These were things I was eager to hear about, and the book is filled with such anecdotes. But the reader gets thrown for a loop when Steadman seems to realize midway through the text that maybe he wasn't as close to Thompson as he thought.

Steadman writes. "I fooled myself that there was something in me that he found important. Actually, as time went by, he hated the very idea that something as putrid as a cartoon drawing could ever capture the essence of what it was he was trying to describe."

Whew.

Other readers might applaud this honesty, and maybe I should, too, but it just seems too sudden.

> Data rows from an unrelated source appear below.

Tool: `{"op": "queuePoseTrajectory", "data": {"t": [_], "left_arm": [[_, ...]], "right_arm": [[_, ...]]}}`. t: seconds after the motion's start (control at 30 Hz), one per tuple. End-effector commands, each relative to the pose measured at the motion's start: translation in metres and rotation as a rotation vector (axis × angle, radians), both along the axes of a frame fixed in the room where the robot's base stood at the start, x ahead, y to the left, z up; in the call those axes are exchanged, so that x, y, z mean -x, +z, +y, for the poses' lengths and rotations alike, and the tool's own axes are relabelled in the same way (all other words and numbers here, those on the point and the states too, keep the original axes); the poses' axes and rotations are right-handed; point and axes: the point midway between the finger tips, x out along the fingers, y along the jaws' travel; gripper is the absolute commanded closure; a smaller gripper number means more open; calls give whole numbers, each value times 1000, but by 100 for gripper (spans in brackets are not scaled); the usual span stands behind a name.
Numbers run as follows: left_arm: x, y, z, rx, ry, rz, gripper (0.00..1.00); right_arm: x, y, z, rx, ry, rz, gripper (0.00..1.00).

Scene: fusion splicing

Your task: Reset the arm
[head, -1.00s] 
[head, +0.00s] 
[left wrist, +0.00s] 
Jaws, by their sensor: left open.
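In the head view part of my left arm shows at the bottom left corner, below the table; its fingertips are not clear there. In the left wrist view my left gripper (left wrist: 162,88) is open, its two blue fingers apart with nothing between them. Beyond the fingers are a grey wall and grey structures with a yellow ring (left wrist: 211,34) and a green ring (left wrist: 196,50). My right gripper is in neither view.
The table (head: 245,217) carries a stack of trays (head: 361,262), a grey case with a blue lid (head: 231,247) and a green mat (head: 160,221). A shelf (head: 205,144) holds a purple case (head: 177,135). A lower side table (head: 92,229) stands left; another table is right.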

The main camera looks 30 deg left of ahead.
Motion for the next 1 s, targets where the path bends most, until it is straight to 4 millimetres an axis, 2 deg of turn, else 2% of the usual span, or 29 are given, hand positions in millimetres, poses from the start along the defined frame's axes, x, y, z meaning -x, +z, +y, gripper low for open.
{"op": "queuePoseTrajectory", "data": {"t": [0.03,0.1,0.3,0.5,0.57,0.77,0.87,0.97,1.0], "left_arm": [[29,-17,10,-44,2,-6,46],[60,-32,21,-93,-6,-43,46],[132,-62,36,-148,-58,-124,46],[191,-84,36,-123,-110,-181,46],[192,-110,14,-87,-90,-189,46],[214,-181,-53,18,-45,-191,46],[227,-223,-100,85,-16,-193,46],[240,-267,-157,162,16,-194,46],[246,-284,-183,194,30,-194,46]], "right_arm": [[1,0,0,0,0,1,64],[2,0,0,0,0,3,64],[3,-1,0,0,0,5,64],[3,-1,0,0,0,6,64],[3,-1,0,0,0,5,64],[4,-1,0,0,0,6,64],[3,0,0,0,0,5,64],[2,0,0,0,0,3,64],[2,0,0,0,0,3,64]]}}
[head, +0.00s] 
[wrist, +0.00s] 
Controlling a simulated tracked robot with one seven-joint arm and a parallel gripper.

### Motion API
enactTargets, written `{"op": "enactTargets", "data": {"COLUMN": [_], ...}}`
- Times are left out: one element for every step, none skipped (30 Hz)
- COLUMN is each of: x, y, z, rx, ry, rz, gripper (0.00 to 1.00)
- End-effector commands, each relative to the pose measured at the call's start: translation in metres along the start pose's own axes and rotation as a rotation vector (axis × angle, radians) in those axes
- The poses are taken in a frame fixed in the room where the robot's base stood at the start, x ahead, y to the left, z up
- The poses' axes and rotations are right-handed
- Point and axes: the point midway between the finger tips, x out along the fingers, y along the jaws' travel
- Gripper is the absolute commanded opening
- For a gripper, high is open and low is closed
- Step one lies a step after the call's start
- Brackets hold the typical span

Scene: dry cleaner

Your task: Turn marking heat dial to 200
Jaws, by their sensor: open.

Stranger, too, this theme is dispatched fairly quickly, and enjoyable stories of Thompson's general rowdiness follow, including an account of a road trip in which Steadman riffs on the famous first line of "Fear and Loathing": "We were somewhere around Barstow on the edge of the desert."

Then there's Thompson's morning meal at England's Fox and Anchor pub:

"The barmaid enquired whether Hunter was famous since he acted, she said, as if he were. He ordered two pints of orange juice, two large Bloody Marys, a pint of bitter, coffee, a triple Scotch with ice and a vodka and tonic. He ordered an English breakfast: 'Bring every condiment in the house.' He smothered his plate in an uneatable layer of mustard, pepper and salt and left it largely untouched."

It's these tales, and others of Thompson's rampaging lifestyle, that really make "The Joke's Over." They give the reader that which became rare when Thompson took his own life in 2005: more stories about this one-of-a-kind literary giant.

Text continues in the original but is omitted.